> _RECORDS SUPPLIED_:
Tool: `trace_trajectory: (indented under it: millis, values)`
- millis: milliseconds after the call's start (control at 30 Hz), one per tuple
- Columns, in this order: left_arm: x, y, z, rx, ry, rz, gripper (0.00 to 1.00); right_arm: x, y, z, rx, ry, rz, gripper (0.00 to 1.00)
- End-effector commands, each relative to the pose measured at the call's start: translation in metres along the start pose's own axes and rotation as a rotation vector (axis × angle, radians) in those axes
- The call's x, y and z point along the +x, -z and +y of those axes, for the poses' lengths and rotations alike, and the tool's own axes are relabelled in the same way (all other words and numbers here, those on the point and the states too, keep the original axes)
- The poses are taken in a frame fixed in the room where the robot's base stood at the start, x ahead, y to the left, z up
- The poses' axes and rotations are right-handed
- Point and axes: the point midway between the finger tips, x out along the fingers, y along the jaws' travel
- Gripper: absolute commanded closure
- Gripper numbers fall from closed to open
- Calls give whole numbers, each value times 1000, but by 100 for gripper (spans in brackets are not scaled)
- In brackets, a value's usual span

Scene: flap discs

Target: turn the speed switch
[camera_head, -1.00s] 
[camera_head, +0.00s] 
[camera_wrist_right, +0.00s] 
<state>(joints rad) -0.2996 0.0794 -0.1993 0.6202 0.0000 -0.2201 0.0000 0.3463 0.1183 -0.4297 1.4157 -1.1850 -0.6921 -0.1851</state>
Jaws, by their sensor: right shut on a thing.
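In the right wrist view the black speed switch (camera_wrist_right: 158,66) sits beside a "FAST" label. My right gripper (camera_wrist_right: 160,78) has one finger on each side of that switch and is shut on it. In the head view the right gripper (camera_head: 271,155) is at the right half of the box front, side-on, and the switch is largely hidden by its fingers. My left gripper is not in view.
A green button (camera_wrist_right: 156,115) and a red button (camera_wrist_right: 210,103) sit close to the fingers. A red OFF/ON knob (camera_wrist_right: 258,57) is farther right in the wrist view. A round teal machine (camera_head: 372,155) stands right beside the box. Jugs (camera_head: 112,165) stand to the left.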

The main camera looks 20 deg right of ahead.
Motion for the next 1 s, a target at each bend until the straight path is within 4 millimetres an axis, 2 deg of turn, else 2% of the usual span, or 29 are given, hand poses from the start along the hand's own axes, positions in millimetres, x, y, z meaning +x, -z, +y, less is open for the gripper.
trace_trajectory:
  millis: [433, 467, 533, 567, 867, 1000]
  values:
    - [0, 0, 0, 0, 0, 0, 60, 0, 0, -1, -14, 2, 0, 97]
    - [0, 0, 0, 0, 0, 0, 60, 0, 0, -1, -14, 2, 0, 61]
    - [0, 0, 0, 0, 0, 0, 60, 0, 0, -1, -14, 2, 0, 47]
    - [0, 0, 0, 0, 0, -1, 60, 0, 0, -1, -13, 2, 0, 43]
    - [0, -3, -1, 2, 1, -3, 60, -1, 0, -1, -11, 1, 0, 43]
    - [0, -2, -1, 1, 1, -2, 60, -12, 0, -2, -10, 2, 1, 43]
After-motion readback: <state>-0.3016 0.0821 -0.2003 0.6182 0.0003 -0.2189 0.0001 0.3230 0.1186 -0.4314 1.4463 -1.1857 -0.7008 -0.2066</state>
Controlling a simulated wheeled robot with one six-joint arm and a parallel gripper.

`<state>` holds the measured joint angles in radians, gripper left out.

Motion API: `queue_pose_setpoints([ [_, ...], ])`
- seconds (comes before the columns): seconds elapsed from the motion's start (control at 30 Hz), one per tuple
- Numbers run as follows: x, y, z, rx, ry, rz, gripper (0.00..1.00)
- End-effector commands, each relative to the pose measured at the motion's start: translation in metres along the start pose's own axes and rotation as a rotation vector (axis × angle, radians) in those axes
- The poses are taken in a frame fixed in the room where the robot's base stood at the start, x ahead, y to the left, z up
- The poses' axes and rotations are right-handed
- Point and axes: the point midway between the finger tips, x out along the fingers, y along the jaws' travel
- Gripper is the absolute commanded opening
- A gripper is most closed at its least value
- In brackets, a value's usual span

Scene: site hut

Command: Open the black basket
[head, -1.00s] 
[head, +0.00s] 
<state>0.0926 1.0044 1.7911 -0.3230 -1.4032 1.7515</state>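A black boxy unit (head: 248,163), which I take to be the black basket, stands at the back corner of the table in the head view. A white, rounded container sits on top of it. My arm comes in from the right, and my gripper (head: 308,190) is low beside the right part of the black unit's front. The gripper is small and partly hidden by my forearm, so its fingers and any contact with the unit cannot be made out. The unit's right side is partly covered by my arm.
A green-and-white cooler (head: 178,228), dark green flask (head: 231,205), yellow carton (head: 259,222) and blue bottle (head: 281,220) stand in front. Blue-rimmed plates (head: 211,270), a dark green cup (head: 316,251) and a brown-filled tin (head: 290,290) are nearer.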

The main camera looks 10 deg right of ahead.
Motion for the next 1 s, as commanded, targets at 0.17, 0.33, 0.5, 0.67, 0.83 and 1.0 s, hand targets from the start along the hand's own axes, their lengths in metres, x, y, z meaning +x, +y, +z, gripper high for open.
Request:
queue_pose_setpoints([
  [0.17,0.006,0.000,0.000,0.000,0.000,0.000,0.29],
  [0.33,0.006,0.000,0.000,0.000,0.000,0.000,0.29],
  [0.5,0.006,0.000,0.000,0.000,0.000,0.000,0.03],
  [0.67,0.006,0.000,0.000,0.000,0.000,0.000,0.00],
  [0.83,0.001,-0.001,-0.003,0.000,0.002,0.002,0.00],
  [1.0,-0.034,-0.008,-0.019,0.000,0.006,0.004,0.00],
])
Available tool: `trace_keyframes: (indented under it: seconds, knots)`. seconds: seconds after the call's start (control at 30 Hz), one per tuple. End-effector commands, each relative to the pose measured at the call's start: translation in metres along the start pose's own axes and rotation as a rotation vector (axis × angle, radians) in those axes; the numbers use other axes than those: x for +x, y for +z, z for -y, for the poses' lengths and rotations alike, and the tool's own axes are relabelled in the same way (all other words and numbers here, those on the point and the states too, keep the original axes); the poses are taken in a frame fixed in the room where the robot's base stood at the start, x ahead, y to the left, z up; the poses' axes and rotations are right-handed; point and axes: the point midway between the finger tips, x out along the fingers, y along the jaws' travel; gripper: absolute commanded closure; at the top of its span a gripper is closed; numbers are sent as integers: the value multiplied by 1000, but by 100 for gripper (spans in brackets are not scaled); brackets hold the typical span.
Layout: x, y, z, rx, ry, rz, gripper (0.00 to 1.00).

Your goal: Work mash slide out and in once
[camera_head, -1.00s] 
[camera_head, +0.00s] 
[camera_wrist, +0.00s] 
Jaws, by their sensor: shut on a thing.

> _SHORT PROBLEM_: The records above should be duplicated in full, exactly as given.

> _WORKED SOLUTION_:
Tool: `trace_trajectory: (indented under it: millis, values)`
- millis: milliseconds after the call's start (control at 30 Hz), one per tuple
- Columns, in this order: left_arm: x, y, z, rx, ry, rz, gripper (0.00 to 1.00); right_arm: x, y, z, rx, ry, rz, gripper (0.00 to 1.00)
- End-effector commands, each relative to the pose measured at the call's start: translation in metres along the start pose's own axes and rotation as a rotation vector (axis × angle, radians) in those axes
- The call's x, y and z point along the +x, -z and +y of those axes, for the poses' lengths and rotations alike, and the tool's own axes are relabelled in the same way (all other words and numbers here, those on the point and the states too, keep the original axes)
- The poses are taken in a frame fixed in the room where the robot's base stood at the start, x ahead, y to the left, z up
- The poses' axes and rotations are right-handed
- Point and axes: the point midway between the finger tips, x out along the fingers, y along the jaws' travel
- Gripper: absolute commanded closure
- Gripper numbers fall from closed to open
- Calls give whole numbers, each value times 1000, but by 100 for gripper (spans in brackets are not scaled)
- In brackets, a value's usual span

Scene: flap discs

Target: turn the speed switch
[camera_head, -1.00s] 
[camera_head, +0.00s] 
[camera_wrist_right, +0.00s] 
<state>(joints rad) -0.2996 0.0794 -0.1993 0.6202 0.0000 -0.2201 0.0000 0.3463 0.1183 -0.4297 1.4157 -1.1850 -0.6921 -0.1851</state>
Jaws, by their sensor: right shut on a thing.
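In the right wrist view the black speed switch (camera_wrist_right: 158,66) sits beside a "FAST" label. My right gripper (camera_wrist_right: 160,78) has one finger on each side of that switch and is shut on it. In the head view the right gripper (camera_head: 271,155) is at the right half of the box front, side-on, and the switch is largely hidden by its fingers. My left gripper is not in view.
A green button (camera_wrist_right: 156,115) and a red button (camera_wrist_right: 210,103) sit close to the fingers. A red OFF/ON knob (camera_wrist_right: 258,57) is farther right in the wrist view. A round teal machine (camera_head: 372,155) stands right beside the box. Jugs (camera_head: 112,165) stand to the left.

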The main camera looks 20 deg right of ahead.
Motion for the next 1 s, a target at each bend until the straight path is within 4 millimetres an axis, 2 deg of turn, else 2% of the usual span, or 29 are given, hand poses from the start along the hand's own axes, positions in millimetres, x, y, z meaning +x, -z, +y, less is open for the gripper.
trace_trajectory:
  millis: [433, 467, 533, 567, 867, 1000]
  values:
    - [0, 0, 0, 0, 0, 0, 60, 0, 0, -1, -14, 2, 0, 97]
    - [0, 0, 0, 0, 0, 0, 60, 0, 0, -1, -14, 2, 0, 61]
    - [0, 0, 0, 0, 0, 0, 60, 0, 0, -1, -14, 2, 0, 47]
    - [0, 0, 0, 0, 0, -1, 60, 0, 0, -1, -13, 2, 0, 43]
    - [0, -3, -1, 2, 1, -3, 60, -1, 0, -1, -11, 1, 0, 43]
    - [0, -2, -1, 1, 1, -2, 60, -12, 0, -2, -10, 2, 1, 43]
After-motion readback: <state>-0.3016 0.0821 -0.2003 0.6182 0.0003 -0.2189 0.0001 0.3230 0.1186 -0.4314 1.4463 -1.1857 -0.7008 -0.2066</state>
Controlling a simulated wheeled robot with one six-joint arm and a parallel gripper.

`<state>` holds the measured joint angles in radians, gripper left out.

Motion API: `queue_pose_setpoints([ [_, ...], ])`
- seconds (comes before the columns): seconds elapsed from the motion's start (control at 30 Hz), one per tuple
- Numbers run as follows: x, y, z, rx, ry, rz, gripper (0.00..1.00)
- End-effector commands, each relative to the pose measured at the motion's start: translation in metres along the start pose's own axes and rotation as a rotation vector (axis × angle, radians) in those axes
- The poses are taken in a frame fixed in the room where the robot's base stood at the start, x ahead, y to the left, z up
- The poses' axes and rotations are right-handed
- Point and axes: the point midway between the finger tips, x out along the fingers, y along the jaws' travel
- Gripper is the absolute commanded opening
- A gripper is most closed at its least value
- In brackets, a value's usual span

Scene: site hut

Command: Open the black basket
[head, -1.00s] 
[head, +0.00s] 
<state>0.0926 1.0044 1.7911 -0.3230 -1.4032 1.7515</state>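A black boxy unit (head: 248,163), which I take to be the black basket, stands at the back corner of the table in the head view. A white, rounded container sits on top of it. My arm comes in from the right, and my gripper (head: 308,190) is low beside the right part of the black unit's front. The gripper is small and partly hidden by my forearm, so its fingers and any contact with the unit cannot be made out. The unit's right side is partly covered by my arm.
A green-and-white cooler (head: 178,228), dark green flask (head: 231,205), yellow carton (head: 259,222) and blue bottle (head: 281,220) stand in front. Blue-rimmed plates (head: 211,270), a dark green cup (head: 316,251) and a brown-filled tin (head: 290,290) are nearer.

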The main camera looks 10 deg right of ahead.
Motion for the next 1 s, as commanded, targets at 0.17, 0.33, 0.5, 0.67, 0.83 and 1.0 s, hand targets from the start along the hand's own axes, their lengths in metres, x, y, z meaning +x, +y, +z, gripper high for open.
Request:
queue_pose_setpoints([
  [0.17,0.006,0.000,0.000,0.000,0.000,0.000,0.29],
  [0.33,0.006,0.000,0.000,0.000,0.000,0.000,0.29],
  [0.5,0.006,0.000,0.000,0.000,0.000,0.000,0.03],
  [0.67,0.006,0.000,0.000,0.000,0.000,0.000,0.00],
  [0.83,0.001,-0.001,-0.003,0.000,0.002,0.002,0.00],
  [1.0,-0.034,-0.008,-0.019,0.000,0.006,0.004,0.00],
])
Available tool: `trace_keyframes: (indented under it: seconds, knots)`. seconds: seconds after the call's start (control at 30 Hz), one per tuple. End-effector commands, each relative to the pose measured at the call's start: translation in metres along the start pose's own axes and rotation as a rotation vector (axis × angle, radians) in those axes; the numbers use other axes than those: x for +x, y for +z, z for -y, for the poses' lengths and rotations alike, and the tool's own axes are relabelled in the same way (all other words and numbers here, those on the point and the states too, keep the original axes); the poses are taken in a frame fixed in the room where the robot's base stood at the start, x ahead, y to the left, z up; the poses' axes and rotations are right-handed; point and axes: the point midway between the finger tips, x out along the fingers, y along the jaws' travel; gripper: absolute commanded closure; at the top of its span a gripper is closed; numbers are sent as integers: the value multiplied by 1000, but by 100 for gripper (spans in brackets are not scaled); brackets hold the typical span.
Layout: x, y, z, rx, ry, rz, gripper (0.00 to 1.00).

Your goal: Work mash slide out and in once
[camera_head, -1.00s] 
[camera_head, +0.00s] 
[camera_wrist, +0.00s] 
Jaws, by their sensor: shut on a thing.

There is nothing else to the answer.